→ **PROBLEM DETAILS**
Repeat the material below exactly, with no pictures.

→ **SUPPLIED INFORMATION**

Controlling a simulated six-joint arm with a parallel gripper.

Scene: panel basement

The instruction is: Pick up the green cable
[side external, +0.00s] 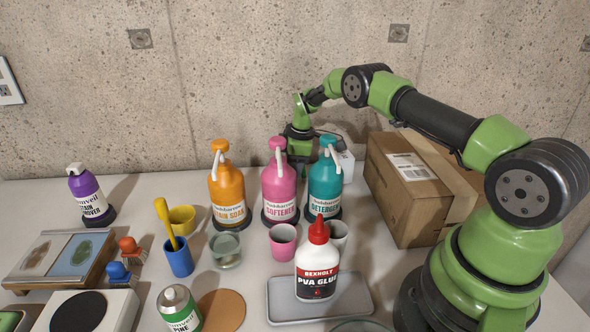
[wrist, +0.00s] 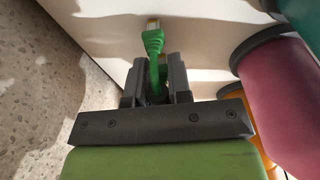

→ **TASK SOLUTION**
Controlling a simulated six-joint arm with a parallel gripper.

Scene: panel basement

The instruction is: Pick up the green cable
[side external, +0.00s] 
[wrist, +0.00s] 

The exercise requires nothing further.